start DATASET SECTION

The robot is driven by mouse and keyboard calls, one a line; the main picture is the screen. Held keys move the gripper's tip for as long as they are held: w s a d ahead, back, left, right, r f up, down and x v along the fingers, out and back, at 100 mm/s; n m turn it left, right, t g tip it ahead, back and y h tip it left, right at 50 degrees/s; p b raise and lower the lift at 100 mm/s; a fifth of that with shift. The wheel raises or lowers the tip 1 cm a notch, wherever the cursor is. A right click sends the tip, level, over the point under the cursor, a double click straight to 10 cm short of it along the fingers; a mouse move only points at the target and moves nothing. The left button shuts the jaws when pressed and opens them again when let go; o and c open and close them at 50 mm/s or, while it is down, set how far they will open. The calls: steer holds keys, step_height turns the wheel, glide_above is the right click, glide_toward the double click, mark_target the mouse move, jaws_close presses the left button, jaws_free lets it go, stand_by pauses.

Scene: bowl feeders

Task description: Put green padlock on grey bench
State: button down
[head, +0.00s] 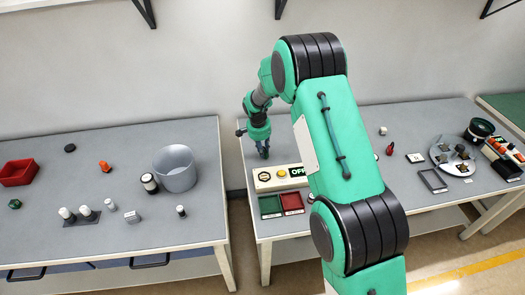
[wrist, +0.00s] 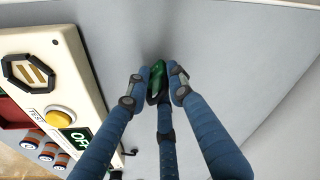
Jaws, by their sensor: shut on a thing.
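My gripper (head: 263,153) is at the back left part of the grey bench (head: 233,158) that stands in the middle and right of the head view. In the wrist view my gripper (wrist: 158,82) has its blue fingers closed around a green piece, the green padlock (wrist: 158,72). Only part of the padlock shows between the fingertips. It is close to the grey bench top (wrist: 240,50); I cannot tell whether it touches. In the head view the padlock is too small to make out. A second grey-topped bench (head: 110,185) stands at the left.
A cream control box (head: 280,177) with a yellow button is just in front of my gripper, with green and red trays (head: 270,206) before it. A round plate (head: 455,157) with parts stands farther right. A gap separates the benches. The left bench holds a grey bowl (head: 175,170).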

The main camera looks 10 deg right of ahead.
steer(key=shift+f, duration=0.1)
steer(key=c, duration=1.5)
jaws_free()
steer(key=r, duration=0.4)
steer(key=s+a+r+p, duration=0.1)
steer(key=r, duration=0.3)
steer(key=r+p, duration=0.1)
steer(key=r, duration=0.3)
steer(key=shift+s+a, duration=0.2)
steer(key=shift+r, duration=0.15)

end DATASET SECTION

GIVEN REQUEST: Return the listing above in full and without alteration, excluding its pictures.

FULL ANSWER:
The robot is driven by mouse and keyboard calls, one a line; the main picture is the screen. Held keys move the gripper's tip for as long as they are held: w s a d ahead, back, left, right, r f up, down and x v along the fingers, out and back, at 100 mm/s; n m turn it left, right, t g tip it ahead, back and y h tip it left, right at 50 degrees/s; p b raise and lower the lift at 100 mm/s; a fifth of that with shift. The wheel raises or lowers the tip 1 cm a notch, wherever the cursor is. A right click sends the tip, level, over the point under the cursor, a double click straight to 10 cm short of it along the fingers; a mouse move only points at the target and moves nothing. The left button shuts the jaws when pressed and opens them again when let go; o and c open and close them at 50 mm/s or, while it is down, set how far they will open. The calls: steer holds keys, step_height turns the wheel, glide_above is the right click, glide_toward the double click, mark_target the mouse move, jaws_close presses the left button, jaws_free lets it go, stand_by pauses.

Scene: bowl feeders

Task description: Put green padlock on grey bench
State: button down
[head, +0.00s] 
[wrist, +0.00s] 
Jaws, by their sensor: shut on a thing.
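My gripper (head: 263,153) is at the back left part of the grey bench (head: 233,158) that stands in the middle and right of the head view. In the wrist view my gripper (wrist: 158,82) has its blue fingers closed around a green piece, the green padlock (wrist: 158,72). Only part of the padlock shows between the fingertips. It is close to the grey bench top (wrist: 240,50); I cannot tell whether it touches. In the head view the padlock is too small to make out. A second grey-topped bench (head: 110,185) stands at the left.
A cream control box (head: 280,177) with a yellow button is just in front of my gripper, with green and red trays (head: 270,206) before it. A round plate (head: 455,157) with parts stands farther right. A gap separates the benches. The left bench holds a grey bowl (head: 175,170).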

The main camera looks 10 deg right of ahead.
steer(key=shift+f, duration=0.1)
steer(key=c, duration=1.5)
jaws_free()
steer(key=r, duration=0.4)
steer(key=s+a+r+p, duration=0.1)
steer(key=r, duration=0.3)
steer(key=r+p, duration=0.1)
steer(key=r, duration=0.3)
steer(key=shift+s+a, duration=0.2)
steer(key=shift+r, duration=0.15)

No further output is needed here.